Aim:
Extract all lines in the data that contain the word "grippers".

Information supplied:
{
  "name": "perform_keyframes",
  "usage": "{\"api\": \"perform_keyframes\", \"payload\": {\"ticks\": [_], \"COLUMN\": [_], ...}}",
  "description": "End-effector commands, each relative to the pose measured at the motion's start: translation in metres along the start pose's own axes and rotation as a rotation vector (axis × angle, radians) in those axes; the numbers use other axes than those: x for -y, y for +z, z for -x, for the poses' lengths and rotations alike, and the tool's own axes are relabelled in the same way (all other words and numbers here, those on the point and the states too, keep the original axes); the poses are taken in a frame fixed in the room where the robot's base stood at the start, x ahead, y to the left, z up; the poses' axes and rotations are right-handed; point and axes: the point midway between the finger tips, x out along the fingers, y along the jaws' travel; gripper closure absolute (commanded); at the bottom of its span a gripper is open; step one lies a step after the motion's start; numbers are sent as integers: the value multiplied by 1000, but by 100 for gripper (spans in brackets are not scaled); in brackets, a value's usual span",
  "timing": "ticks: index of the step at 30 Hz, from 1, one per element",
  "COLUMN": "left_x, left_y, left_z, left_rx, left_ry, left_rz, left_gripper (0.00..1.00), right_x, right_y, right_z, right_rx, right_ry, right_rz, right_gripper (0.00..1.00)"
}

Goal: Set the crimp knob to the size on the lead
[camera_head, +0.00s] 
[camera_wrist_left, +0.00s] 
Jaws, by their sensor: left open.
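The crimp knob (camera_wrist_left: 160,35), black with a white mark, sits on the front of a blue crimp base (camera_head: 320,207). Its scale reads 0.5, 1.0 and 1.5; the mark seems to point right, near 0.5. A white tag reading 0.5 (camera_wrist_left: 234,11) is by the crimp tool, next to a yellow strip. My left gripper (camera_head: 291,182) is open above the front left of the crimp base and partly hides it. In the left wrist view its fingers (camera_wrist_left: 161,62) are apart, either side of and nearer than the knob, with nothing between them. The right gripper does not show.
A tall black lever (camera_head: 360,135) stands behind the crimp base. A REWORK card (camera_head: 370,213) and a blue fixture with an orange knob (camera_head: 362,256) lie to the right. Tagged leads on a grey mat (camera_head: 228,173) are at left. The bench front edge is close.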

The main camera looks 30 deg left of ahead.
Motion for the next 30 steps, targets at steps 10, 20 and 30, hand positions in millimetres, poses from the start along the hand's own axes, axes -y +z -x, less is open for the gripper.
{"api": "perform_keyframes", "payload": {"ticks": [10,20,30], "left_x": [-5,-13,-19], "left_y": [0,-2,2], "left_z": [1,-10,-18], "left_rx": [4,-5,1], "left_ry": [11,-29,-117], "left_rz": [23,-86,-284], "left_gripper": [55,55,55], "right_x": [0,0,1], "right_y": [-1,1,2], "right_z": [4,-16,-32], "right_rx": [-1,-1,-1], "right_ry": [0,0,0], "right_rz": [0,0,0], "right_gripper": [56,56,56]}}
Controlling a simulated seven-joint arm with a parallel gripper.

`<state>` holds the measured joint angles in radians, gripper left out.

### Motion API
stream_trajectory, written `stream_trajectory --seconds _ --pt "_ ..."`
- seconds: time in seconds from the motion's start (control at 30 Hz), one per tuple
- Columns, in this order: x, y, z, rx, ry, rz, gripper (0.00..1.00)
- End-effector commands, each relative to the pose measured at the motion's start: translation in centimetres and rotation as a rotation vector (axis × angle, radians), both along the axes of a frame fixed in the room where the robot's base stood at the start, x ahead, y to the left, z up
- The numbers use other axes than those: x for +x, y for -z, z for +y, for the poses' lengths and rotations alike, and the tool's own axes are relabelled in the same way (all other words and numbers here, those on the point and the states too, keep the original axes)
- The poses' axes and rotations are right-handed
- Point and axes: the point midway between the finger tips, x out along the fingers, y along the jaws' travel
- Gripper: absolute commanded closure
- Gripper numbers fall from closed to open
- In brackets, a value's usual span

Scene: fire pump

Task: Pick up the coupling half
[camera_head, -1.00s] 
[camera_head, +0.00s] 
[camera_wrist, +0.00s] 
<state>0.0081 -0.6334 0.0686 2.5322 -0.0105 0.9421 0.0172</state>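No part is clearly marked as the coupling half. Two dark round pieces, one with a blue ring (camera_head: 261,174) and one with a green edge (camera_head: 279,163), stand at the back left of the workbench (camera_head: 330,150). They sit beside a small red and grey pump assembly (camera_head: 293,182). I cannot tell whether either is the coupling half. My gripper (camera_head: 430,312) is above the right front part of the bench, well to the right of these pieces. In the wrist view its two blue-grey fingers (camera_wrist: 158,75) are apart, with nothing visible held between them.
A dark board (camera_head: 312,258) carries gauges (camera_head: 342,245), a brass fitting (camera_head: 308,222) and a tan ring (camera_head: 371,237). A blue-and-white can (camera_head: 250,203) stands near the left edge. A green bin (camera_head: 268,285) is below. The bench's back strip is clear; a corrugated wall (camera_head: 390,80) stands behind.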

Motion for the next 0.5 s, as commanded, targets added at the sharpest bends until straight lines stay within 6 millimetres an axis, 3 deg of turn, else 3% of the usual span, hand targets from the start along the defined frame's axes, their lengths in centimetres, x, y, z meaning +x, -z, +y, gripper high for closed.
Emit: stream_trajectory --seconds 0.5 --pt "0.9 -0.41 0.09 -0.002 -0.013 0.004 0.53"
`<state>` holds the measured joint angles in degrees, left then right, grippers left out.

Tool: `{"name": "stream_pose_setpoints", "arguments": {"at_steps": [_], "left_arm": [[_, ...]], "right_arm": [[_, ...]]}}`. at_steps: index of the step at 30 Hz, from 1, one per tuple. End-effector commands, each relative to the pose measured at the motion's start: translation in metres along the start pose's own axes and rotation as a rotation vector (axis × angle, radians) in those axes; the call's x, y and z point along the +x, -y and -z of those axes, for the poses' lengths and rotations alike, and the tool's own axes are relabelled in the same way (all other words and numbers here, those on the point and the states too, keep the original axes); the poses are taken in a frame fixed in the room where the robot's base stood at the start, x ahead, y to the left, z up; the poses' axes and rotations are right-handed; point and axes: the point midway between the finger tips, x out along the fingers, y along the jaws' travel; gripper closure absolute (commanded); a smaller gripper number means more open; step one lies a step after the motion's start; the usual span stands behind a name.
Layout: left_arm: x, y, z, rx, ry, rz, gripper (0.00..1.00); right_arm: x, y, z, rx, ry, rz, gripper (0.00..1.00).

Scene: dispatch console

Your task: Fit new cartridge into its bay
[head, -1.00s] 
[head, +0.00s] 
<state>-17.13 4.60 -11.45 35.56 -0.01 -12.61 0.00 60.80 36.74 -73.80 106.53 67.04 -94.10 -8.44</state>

* * *

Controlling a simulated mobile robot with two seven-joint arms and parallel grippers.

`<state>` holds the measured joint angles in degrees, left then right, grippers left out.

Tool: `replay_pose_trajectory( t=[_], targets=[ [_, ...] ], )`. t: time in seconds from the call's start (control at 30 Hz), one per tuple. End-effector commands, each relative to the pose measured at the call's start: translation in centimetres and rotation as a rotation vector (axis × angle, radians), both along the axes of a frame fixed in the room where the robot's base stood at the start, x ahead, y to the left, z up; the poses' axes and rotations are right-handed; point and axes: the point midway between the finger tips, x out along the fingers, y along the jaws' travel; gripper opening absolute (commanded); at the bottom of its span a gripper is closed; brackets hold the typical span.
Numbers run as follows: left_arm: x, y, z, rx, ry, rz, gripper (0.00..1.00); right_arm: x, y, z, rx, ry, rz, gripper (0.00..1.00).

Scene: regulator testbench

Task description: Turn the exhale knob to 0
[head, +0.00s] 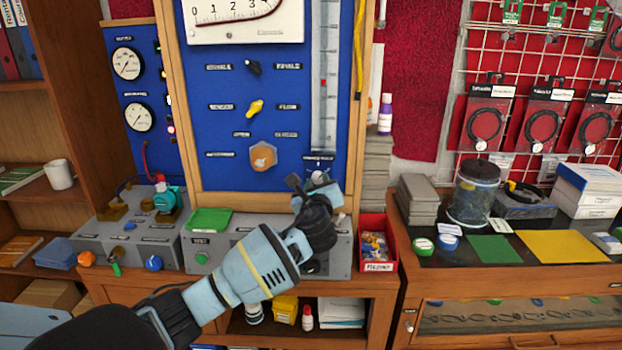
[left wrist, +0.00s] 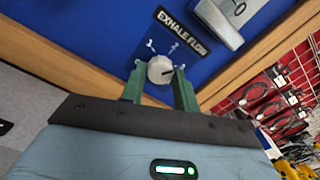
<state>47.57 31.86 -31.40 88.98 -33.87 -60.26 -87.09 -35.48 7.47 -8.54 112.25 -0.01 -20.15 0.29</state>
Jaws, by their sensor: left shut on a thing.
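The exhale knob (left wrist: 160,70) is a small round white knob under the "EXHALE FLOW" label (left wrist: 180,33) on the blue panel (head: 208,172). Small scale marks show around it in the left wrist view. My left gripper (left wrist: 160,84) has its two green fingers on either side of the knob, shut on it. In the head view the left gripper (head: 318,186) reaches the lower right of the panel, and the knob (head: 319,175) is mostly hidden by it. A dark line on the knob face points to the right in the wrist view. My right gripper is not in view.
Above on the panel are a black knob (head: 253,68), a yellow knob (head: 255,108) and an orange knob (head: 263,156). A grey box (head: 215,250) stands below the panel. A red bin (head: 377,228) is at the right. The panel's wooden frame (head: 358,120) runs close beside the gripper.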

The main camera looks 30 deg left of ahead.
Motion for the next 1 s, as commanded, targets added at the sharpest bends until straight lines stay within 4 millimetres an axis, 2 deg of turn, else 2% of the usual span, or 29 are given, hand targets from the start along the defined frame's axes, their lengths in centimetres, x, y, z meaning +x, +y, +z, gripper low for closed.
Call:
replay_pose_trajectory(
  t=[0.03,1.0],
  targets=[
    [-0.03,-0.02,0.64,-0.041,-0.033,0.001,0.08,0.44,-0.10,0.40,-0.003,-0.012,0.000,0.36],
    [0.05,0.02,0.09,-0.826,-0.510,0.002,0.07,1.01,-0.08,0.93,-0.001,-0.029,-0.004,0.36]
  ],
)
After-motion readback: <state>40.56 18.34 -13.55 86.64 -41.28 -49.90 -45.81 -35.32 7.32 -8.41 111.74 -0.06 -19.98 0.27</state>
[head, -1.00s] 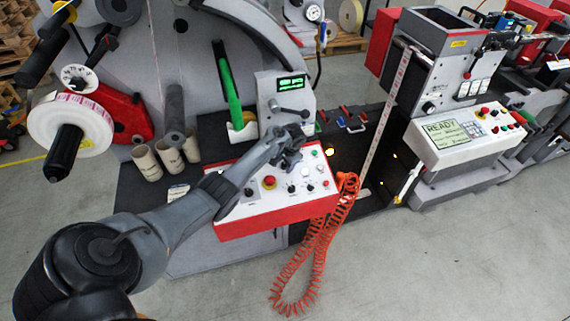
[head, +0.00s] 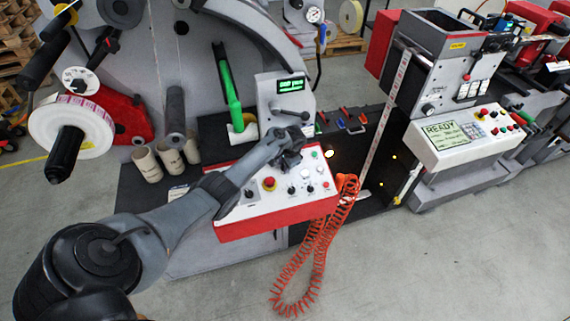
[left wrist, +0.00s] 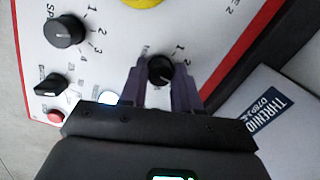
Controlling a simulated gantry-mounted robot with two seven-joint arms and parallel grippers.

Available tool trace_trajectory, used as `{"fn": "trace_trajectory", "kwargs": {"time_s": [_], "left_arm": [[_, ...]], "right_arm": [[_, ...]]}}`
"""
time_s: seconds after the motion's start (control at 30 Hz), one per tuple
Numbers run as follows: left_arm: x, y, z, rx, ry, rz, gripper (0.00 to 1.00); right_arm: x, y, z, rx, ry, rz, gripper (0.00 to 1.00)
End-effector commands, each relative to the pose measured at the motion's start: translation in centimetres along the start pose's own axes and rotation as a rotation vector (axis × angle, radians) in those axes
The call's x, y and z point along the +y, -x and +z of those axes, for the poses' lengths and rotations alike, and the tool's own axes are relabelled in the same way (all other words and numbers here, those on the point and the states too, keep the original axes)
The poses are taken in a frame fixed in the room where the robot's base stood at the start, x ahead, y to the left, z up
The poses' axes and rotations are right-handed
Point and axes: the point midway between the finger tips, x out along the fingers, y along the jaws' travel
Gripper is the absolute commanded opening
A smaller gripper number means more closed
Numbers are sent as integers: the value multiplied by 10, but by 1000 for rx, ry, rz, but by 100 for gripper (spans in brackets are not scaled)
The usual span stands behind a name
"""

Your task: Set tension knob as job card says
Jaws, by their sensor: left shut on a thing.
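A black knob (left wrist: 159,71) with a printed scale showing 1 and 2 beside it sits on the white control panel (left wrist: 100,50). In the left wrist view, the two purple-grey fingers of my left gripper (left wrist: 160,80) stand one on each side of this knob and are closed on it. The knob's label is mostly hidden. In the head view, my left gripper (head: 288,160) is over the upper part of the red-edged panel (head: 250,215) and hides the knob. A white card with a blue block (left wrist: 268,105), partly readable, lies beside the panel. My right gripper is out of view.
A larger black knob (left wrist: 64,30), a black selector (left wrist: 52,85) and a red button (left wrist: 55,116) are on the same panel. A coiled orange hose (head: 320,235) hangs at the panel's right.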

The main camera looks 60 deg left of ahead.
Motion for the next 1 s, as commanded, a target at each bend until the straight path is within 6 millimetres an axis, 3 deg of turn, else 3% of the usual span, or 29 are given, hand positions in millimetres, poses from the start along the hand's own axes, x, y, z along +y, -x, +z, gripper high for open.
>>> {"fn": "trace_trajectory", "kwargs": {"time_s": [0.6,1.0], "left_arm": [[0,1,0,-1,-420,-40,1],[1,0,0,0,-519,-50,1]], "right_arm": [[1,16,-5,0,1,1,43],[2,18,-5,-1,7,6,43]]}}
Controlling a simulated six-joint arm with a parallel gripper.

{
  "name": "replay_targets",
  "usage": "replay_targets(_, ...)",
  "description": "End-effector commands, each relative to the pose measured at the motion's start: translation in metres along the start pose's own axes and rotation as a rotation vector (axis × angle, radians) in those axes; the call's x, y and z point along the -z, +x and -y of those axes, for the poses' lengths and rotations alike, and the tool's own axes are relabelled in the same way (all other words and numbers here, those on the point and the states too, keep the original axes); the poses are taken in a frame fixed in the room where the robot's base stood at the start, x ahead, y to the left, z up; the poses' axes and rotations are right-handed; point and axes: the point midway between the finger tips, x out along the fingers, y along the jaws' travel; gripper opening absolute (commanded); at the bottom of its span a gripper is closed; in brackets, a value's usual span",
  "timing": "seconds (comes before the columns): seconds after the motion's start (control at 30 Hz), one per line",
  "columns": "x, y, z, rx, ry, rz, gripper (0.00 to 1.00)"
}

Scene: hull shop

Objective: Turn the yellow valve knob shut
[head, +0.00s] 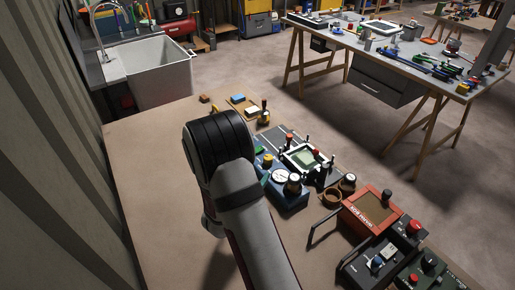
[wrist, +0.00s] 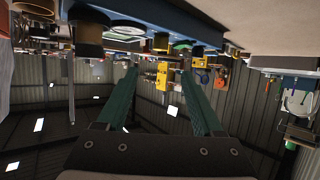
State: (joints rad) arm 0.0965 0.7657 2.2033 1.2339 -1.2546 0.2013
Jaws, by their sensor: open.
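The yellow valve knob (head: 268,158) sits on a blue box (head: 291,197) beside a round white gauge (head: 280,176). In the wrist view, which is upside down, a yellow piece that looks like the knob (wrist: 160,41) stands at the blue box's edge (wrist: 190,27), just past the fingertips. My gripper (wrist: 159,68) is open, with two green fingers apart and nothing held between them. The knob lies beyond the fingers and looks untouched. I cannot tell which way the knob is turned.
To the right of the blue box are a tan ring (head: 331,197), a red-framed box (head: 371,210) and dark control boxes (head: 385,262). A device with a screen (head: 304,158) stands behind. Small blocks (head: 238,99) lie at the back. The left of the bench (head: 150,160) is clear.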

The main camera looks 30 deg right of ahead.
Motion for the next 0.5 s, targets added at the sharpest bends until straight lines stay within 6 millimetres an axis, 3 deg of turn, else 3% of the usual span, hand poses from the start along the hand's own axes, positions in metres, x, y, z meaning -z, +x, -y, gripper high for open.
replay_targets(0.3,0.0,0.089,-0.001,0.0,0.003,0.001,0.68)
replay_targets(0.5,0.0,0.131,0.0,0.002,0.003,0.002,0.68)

Solved problem:
`<state>` holds the measured joint angles in degrees, left then right, grippers left out.
Controlling a simulated mobile robot with two seven-joint arms and parallel grippers.
`<state>` holds the measured joint angles in degrees, left then right, grippers left out.
Controlling a simulated gantry-mounted robot with two seven-joint arms and parallel grippers.

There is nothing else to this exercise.